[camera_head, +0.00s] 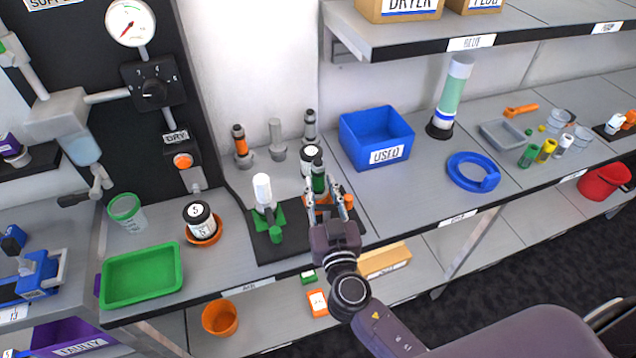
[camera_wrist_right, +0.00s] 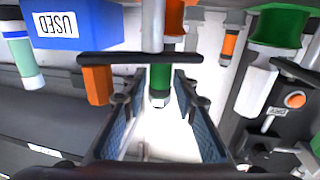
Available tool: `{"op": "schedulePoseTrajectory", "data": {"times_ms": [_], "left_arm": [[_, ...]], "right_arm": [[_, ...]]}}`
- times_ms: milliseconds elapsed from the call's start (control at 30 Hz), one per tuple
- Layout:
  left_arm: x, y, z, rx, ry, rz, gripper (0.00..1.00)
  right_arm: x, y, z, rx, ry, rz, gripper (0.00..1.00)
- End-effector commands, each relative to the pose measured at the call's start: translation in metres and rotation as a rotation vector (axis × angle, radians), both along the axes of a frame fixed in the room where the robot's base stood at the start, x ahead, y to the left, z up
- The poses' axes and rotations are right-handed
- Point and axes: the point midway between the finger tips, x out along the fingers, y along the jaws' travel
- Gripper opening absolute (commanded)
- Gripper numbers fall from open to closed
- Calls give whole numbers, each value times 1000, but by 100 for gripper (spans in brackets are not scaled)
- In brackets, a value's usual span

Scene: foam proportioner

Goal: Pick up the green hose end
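The green hose end (camera_head: 319,182) is a dark green cylinder with a grey tip, upright on the black stand on the bench. It also shows in the right wrist view (camera_wrist_right: 160,80), between my right fingers. My right gripper (camera_head: 326,193) is open, with one finger on each side of it; in the wrist view (camera_wrist_right: 158,88) gaps show between the green part and both fingers. The lower part of the hose end is hidden by my gripper in the head view. My left gripper is not in view.
A white bottle on a green holder (camera_head: 263,190) and an orange block (camera_head: 349,200) stand close by.

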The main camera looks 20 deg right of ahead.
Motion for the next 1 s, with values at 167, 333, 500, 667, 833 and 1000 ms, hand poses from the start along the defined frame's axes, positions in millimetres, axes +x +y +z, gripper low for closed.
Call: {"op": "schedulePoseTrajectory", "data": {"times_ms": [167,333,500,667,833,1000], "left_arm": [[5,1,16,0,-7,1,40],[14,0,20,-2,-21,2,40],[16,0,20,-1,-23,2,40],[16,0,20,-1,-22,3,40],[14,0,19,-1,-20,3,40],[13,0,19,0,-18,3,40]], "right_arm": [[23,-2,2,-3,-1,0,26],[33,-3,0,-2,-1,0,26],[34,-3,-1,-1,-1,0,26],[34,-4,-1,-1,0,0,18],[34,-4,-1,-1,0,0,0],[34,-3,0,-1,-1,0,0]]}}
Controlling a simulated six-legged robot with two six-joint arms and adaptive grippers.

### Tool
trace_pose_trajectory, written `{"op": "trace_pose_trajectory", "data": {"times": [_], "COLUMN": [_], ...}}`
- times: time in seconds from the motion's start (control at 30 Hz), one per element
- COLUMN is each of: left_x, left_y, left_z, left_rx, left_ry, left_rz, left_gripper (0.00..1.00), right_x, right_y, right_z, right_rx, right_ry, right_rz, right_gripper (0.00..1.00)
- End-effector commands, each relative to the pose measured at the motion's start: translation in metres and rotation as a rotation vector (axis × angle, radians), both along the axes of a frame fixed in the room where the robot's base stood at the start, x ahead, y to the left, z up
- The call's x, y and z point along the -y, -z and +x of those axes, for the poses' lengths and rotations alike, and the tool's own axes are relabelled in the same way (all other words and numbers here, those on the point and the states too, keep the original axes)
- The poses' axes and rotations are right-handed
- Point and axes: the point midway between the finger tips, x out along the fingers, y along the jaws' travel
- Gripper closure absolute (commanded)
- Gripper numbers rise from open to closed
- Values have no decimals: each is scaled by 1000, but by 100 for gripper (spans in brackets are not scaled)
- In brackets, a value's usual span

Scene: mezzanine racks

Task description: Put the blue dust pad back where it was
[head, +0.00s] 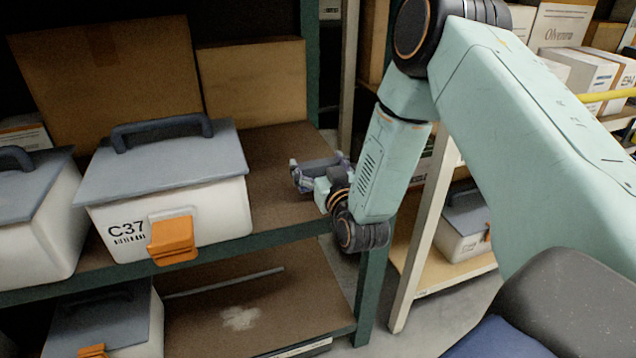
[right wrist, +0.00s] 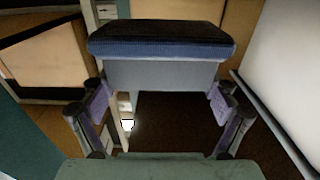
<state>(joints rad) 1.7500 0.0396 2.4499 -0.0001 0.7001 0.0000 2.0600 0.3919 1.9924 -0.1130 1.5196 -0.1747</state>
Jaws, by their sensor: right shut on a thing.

★ ★ ★

__Directive__.
Make an exact copy of every record, pictures excluded.

__Exercise response__.
[camera_head, +0.00s] 
[camera_wrist_right, +0.00s] 
Available tool: `{"op": "schedulePoseTrajectory", "data": {"times_ms": [_], "left_arm": [[_, ...]], "right_arm": [[_, ...]]}}`
- times_ms: milliseconds elapsed from the call's start (control at 30 Hz), one per tuple
- Layout:
  left_arm: x, y, z, rx, ry, rz, gripper (0.00..1.00)
  right_arm: x, y, z, rx, ry, rz, gripper (0.00..1.00)
- End-effector commands, each relative to the pose measured at the call's start: translation in metres and rotation as a rotation vector (axis × angle, radians), both along the axes of a frame fixed in the room where the robot's base stood at the start, x ahead, y to the left, z up
- The poses' axes and rotations are right-handed
- Point and axes: the point midway between the finger tips, x out along the fingers, y along the jaws' travel
- Gripper opening absolute (commanded)
- Gripper numbers fall from open to closed
- Calls give whole numbers, each value times 1000, but by 100 for gripper (spans in brackets are not scaled)
- In brackets, a value's usual span

Scene: foam proportioner

Goal: Pick up the green hose end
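The green hose end (camera_head: 319,182) is a dark green cylinder with a grey tip, upright on the black stand on the bench. It also shows in the right wrist view (camera_wrist_right: 160,80), between my right fingers. My right gripper (camera_head: 326,193) is open, with one finger on each side of it; in the wrist view (camera_wrist_right: 158,88) gaps show between the green part and both fingers. The lower part of the hose end is hidden by my gripper in the head view. My left gripper is not in view.
A white bottle on a green holder (camera_head: 263,190) and an orange block (camera_head: 349,200) stand close by.

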The main camera looks 20 deg right of ahead.
Motion for the next 1 s, with values at 167, 333, 500, 667, 833 and 1000 ms, hand poses from the start along the defined frame's axes, positions in millimetres, axes +x +y +z, gripper low for closed.
Call: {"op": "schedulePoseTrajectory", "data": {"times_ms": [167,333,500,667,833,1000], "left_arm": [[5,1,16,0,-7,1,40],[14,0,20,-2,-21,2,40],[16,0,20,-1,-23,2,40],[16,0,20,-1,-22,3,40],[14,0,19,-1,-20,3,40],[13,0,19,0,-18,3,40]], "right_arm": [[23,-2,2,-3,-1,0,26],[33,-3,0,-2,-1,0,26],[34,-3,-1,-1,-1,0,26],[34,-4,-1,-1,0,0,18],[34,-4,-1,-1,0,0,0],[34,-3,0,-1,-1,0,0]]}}
Controlling a simulated six-legged robot with two six-joint arms and adaptive grippers.

### Tool
trace_pose_trajectory, written `{"op": "trace_pose_trajectory", "data": {"times": [_], "COLUMN": [_], ...}}`
- times: time in seconds from the motion's start (control at 30 Hz), one per element
- COLUMN is each of: left_x, left_y, left_z, left_rx, left_ry, left_rz, left_gripper (0.00..1.00), right_x, right_y, right_z, right_rx, right_ry, right_rz, right_gripper (0.00..1.00)
- End-effector commands, each relative to the pose measured at the motion's start: translation in metres and rotation as a rotation vector (axis × angle, radians), both along the axes of a frame fixed in the room where the robot's base stood at the start, x ahead, y to the left, z up
- The call's x, y and z point along the -y, -z and +x of those axes, for the poses' lengths and rotations alike, and the tool's own axes are relabelled in the same way (all other words and numbers here, those on the point and the states too, keep the original axes)
- The poses' axes and rotations are right-handed
- Point and axes: the point midway between the finger tips, x out along the fingers, y along the jaws' travel
- Gripper closure absolute (commanded)
- Gripper numbers rise from open to closed
- Values have no decimals: each is scaled by 1000, but by 100 for gripper (spans in brackets are not scaled)
- In brackets, a value's usual span

Scene: mezzanine racks

Task description: Put the blue dust pad back where it was
[head, +0.00s] 
[right wrist, +0.00s] 
<state>(joints rad) 1.7500 0.0396 2.4499 -0.0001 0.7001 0.0000 2.0600 0.3919 1.9924 -0.1130 1.5196 -0.1747</state>
Jaws, by their sensor: right shut on a thing.

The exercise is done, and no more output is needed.